Dec 072007
 

coldcreeksign

This photo belongs in my Spokesrider blog, but it belongs here, too. It was taken at the end of the most unusual segment of a 3-day Labor Day weekend bike tour back in 1998. There is a connection to that article that Eunice Yu and Jianguo Liu wrote about the “Environmental impacts of divorce.” (I’ll get around to explaining the bike tour part over at The Spokesrider.)

I’m going to get started here WITHOUT explaining just yet how that photo fits.

In their conclusions, Yu and Liu explain that their paper is about more than just divorce.

Divorce is just one mechanism that leads to a decline in household size and extra households. Other mechanisms include declines in multigenerational households, delays in first marriage, increases in empty-nesters, and increases in separated couples. These alternate lifestyles may create environmental impacts similar to divorce through a reduction in average household size and an increase in the number of households. As global human values continue to shift toward greater autonomy and choice, the environmental impacts of increasing divorce will continue unless effective policies to minimize household dissolution are implemented or divorced households are able to improve their resource-use efficiency.

That last sentence seems to be a call for greater government action of a kind that leftwingers might like (though the very next sentence gives an example of how government restrictions on divorce don’t necessarily work). But I would like to point out that maybe it’s too much government action that has caused some of this autonomy that degrades the environment in the first place.

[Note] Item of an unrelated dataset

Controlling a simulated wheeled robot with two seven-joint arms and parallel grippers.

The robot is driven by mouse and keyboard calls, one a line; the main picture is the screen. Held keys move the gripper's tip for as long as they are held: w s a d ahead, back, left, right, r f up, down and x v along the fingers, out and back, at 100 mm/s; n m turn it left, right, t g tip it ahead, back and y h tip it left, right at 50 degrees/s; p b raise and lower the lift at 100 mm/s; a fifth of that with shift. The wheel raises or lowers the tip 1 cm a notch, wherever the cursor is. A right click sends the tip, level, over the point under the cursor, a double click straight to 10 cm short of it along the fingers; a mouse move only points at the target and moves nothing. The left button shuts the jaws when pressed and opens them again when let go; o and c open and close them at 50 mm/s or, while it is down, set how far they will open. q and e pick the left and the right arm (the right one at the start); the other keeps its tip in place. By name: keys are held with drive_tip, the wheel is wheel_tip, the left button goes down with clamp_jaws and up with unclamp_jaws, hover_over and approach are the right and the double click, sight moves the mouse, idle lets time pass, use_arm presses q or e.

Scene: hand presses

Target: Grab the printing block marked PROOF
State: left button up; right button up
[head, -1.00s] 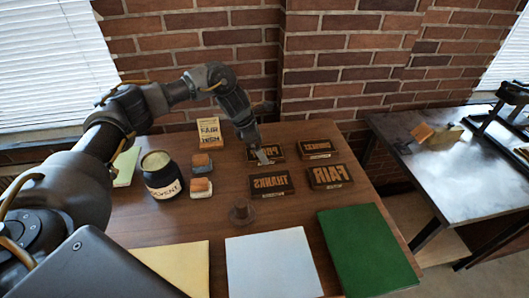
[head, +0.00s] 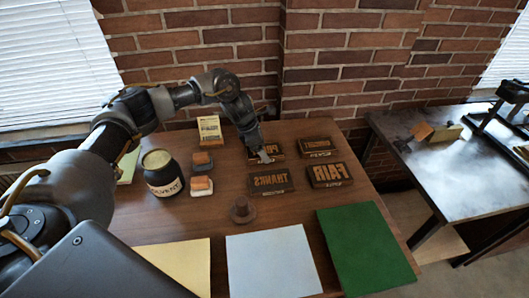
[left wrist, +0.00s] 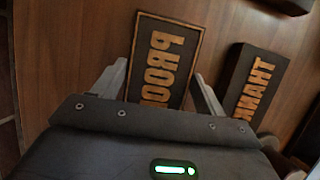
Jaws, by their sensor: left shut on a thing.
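The PROOF block (left wrist: 163,58), a dark block with raised tan mirrored letters, lies between the fingers of my left gripper (left wrist: 160,88) in the left wrist view. The gripper is shut on it. In the head view the same block (head: 275,147) is at the back of the brown table, partly hidden by the left gripper (head: 266,155). I cannot tell whether it is lifted. The THANKS block (head: 270,182) lies in front of it and also shows at the right of the left wrist view (left wrist: 248,90). My right gripper is not in view.
The FAIR block (head: 330,174) and another dark block (head: 318,147) lie to the right. A solvent jar (head: 163,175), two small tan-topped blocks (head: 201,185) and a round knobbed piece (head: 242,210) stand nearby. Coloured sheets cover the front. A brick wall (head: 340,60) rises behind.

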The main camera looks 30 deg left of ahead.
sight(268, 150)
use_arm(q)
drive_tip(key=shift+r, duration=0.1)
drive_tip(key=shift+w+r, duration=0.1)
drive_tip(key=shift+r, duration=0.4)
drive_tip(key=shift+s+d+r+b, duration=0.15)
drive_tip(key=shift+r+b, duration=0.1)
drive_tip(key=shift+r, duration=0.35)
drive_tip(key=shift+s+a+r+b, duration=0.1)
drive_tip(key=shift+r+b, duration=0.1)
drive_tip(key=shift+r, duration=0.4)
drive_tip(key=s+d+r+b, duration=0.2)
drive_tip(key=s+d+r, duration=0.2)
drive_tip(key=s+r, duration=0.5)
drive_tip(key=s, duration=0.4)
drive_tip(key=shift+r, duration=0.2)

Take SCHIP, for example. It’s far from the first instance where government has taken over the role of parents, making their role less important. When government plays daddy and mommy to kids and provides their health care, then the decision-making process that led to daddy and mommy getting married in the first place is not such a terrifyingly important one. They can marry for what seems like love, or excitement, without really asking themselves if the other person is a good one with whom to make a lifelong committment. If it doesn’t work out and it ends in divorce, well, the government will help pick up the pieces. SCHIP just carries this shift in the role of marriage and parenthood a little further.

And if the Yu/Liu connection is correct, things like SCHIP may be responsible for environmental degredation.

There are some counterarguments that I’m not going to go into just yet. Nor have I explained yet what that photo has to do with it. Later.